Imagining diverse futures for adult education: questions of power and resources of creativity
 

In the era of lifelong learning adult education has acquired a new prominence.  Across the world the amount of time adults spend in education has steadily increased and new policy imperatives – often linked to notions such as the ‘knowledge economy’– has made adult education and adult learning major topics of research.
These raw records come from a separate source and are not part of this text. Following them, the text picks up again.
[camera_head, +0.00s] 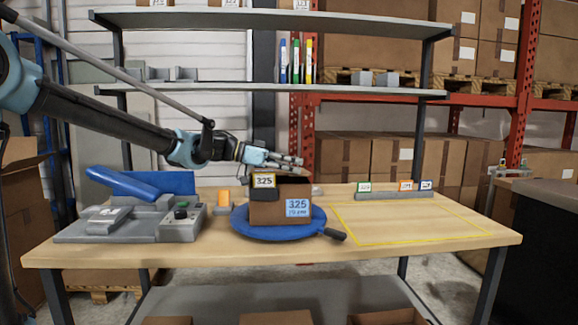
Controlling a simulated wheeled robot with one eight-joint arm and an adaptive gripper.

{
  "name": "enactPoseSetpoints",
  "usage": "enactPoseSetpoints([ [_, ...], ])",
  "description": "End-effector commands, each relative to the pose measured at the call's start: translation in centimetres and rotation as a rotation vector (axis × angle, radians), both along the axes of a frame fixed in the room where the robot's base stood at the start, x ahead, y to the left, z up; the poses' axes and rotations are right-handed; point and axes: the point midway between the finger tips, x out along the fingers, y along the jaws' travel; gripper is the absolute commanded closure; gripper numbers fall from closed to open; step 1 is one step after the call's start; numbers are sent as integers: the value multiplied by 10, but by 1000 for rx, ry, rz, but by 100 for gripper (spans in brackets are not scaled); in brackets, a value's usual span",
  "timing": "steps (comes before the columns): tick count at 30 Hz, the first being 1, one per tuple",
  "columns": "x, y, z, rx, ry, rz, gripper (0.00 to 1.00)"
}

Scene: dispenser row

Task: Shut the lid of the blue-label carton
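A brown carton (267,213) with a blue label (297,208) reading 325 stands upright on a round blue turntable (241,222). Its upper part looks dark inside, and I cannot clearly make out the lid. A dark piece with a yellow-edged 325 tag (264,181) shows at its upper left front; I cannot tell how it is attached. My gripper (299,161) reaches in from the left and points right, just above the carton's top. Whether it touches the carton, and whether its fingers are apart, is too small to tell.
A grey device with a black knob (181,214) and a blue arm (125,184) stands at the left. A yellow-outlined area (410,222) at the right is empty. A grey rail (395,195) with small tags lies behind it. Shelves (260,90) hang above.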

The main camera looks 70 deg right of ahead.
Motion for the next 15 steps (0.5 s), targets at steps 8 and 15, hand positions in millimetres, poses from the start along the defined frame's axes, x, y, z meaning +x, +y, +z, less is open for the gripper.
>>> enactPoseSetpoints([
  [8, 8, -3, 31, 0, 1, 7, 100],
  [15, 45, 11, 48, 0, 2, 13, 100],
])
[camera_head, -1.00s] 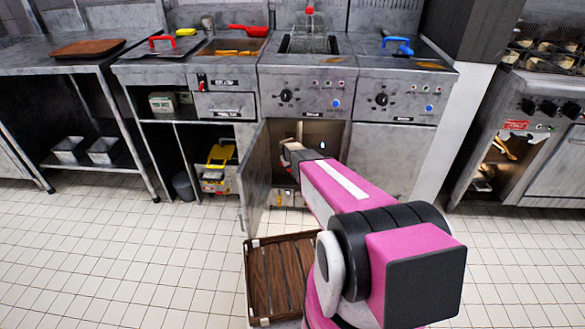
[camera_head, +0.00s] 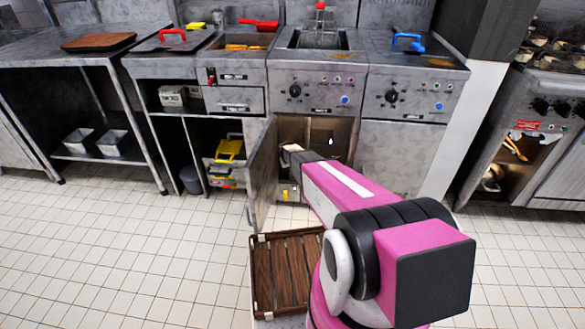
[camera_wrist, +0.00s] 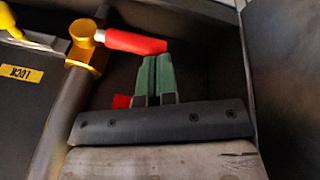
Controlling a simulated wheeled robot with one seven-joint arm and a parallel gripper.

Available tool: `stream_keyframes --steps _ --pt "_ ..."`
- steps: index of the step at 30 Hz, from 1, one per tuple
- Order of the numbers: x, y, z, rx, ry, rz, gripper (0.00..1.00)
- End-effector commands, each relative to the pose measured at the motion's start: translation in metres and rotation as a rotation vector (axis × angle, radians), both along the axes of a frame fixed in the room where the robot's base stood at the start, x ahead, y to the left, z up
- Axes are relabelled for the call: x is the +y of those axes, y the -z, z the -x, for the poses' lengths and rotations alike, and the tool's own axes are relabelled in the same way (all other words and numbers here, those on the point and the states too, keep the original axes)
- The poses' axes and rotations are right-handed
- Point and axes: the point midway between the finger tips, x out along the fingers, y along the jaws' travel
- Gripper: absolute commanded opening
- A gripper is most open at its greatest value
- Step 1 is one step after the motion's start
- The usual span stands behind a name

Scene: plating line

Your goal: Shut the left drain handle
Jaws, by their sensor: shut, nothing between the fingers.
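The drain handle (camera_wrist: 136,42) is a red-sleeved lever on a yellow valve (camera_wrist: 84,34), at the upper left of the wrist view. It points right, crosswise to the grey pipe (camera_wrist: 66,122) below the valve. My gripper (camera_wrist: 152,60) has green fingers, shut and empty. Their tips lie just below the red sleeve's free end in the picture; I cannot tell if they touch it. In the head view my arm reaches into the open cabinet (camera_head: 335,128) under the left fryer. The fingers and handle cannot be made out there.
The cabinet door (camera_head: 262,178) stands open left of my arm. A yellow LOCK label (camera_wrist: 20,74) and another yellow part (camera_wrist: 8,20) show at the left of the wrist view. A dark wall (camera_wrist: 285,70) is close on the right. A slatted wooden crate (camera_head: 255,270) is below the door.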

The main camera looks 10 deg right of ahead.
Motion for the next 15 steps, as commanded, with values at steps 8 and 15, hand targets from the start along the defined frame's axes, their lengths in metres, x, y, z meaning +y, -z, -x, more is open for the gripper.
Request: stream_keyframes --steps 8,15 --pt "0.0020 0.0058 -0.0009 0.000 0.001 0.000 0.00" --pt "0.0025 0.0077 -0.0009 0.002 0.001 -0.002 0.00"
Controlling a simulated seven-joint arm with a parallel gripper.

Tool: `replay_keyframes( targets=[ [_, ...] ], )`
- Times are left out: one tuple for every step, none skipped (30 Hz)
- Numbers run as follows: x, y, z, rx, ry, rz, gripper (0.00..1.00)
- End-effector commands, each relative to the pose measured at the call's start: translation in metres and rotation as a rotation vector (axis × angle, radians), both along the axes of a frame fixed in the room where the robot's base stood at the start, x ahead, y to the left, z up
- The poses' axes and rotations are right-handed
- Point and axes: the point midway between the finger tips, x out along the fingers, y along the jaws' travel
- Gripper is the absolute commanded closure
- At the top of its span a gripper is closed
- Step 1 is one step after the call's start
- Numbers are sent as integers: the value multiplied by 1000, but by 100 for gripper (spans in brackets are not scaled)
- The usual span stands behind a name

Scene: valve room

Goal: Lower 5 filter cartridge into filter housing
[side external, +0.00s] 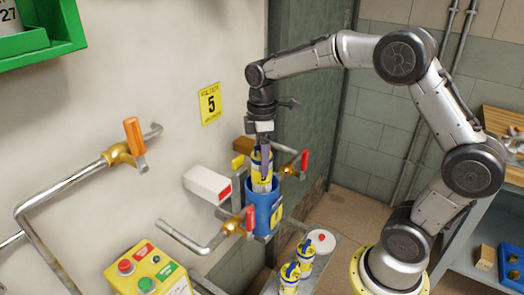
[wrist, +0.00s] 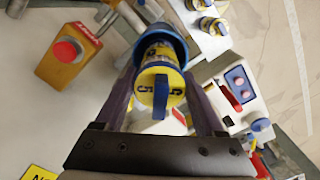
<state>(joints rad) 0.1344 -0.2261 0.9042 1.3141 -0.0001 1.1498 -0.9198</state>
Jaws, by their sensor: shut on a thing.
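My gripper (side external: 264,153) points down and is shut on the yellow filter cartridge (side external: 260,172), which stands upright directly above the blue filter housing (side external: 263,212). The cartridge's pale lower end is at the housing's open mouth; I cannot tell how far it is inside. In the wrist view the fingers (wrist: 160,76) lie on both sides of the cartridge (wrist: 152,52). Its yellow top bears black 5 marks and a blue tab. The blue housing rim (wrist: 160,30) shows behind it. A yellow sign (side external: 210,103) with a 5 hangs on the wall above.
Red-handled valves (side external: 250,220) flank the housing on its pipe. A white box (side external: 208,186) juts from the wall at left. Other yellow-and-blue cartridges (side external: 290,276) stand on a bench below, beside a white, red-topped item (side external: 321,240). A yellow button box (side external: 146,272) is front left.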

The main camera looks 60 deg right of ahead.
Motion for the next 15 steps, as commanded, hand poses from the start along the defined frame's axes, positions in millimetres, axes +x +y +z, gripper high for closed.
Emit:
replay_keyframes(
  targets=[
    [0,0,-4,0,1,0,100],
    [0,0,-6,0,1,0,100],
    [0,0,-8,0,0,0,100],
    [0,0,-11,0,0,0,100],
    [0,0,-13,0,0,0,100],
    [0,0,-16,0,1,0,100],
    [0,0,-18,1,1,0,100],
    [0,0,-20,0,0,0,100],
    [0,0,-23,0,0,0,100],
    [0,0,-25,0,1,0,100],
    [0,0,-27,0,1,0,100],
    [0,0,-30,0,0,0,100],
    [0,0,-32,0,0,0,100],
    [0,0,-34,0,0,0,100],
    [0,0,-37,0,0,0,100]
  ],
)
Within the body of research which has emerged from the dynamic and diverse field of modern adult education – in vocational, further, community and higher education as well as in civil society – power has always been major concern.  In particular there is a longstanding interest in the relationship between education and progressive social change. In a period of crisis characterised by deepening inequalities, a rise in racism and xenophobia, and in which we face grave ecological threats these questions of power and change have acquired a new urgency and relevance.  We invite participants to submit papers on these themes and also to investigate a range of other questions related to power. Including: how does power work in and through adult education? What is shaping and driving policy and what impact can adult education hope to have on socio-cultural, economic and political inequalities? How have shifts in economics, technology, work, migration and culture reconfigured adult education? How is the ‘necessity’ to learn through the lifecourse affecting how students and educators think about education and how has the new language of standards and outcomes, which has become ubiquitous, reshaped conceptions of learning?  And in the light of these changes and the complex, often ambivalent and fraught nature of student and practitioner experiences in contemporary adult education do we need new theories and different approaches to research?

Discussions and analyses of power can lead to a sense of private powerlessness in the face of seemingly intractable public issues. Resources of hope, however, reside in our capacities for reflexivity, imagination and creativity; capacities which allow us to question and trouble the givens of public discourses that limit our thinking, feeling and acting. Therefore we also wish to invite contributions on creativity in adult education and learning. This of course includes types of political agency but we mean more than this. We are interested in the various uses and sources of creativity and how this operates on different scales. How is, and can, creativity be used in classrooms, institutions and research? How can creativity – in language, practices and relationships – in formal and informal settings enhance adult learning? Where are the new paradigms of practice and inquiry in adult education that combines the critical and the creative and challenge to epistemologies and psychologies that erase the endless complexity and intrigue of subjectivities? In particular the conference wishes to foster conversations which explore how arts and narrative-based methodologies and new media are being used in adult education research and practice.

Participants may wish to explore either of these themes separately but the organisers especially welcome contributions that analyse and explore the relationship between power and creativity in adult education together. The overall aim of the 2016 ESREA Triennial conference is to create a rich and layered dialogue about possibility and power, and to identify agentic ways to engage with our field? This dual focus brings us to the third and overarching theme of the conference – the future of adult education. Contributions which explicitly address this topic are also sought.  By exploring questions of power and identifying resources of creativity we hope to create a collaborative, critical and imaginative space in which participants envisage a diverse range of futures for adult education.